**PROBLEM TO SOLVE:** The data must be returned in full and exactly as given.
+++ INFORMATION SUPPLIED +++
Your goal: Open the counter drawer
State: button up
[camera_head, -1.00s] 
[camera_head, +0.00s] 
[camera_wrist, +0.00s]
+++
**SOLUTION FOR THIS EXERCISE:**
Your goal: Open the counter drawer
State: button up
[camera_head, -1.00s] 
[camera_head, +0.00s] 
[camera_wrist, +0.00s]

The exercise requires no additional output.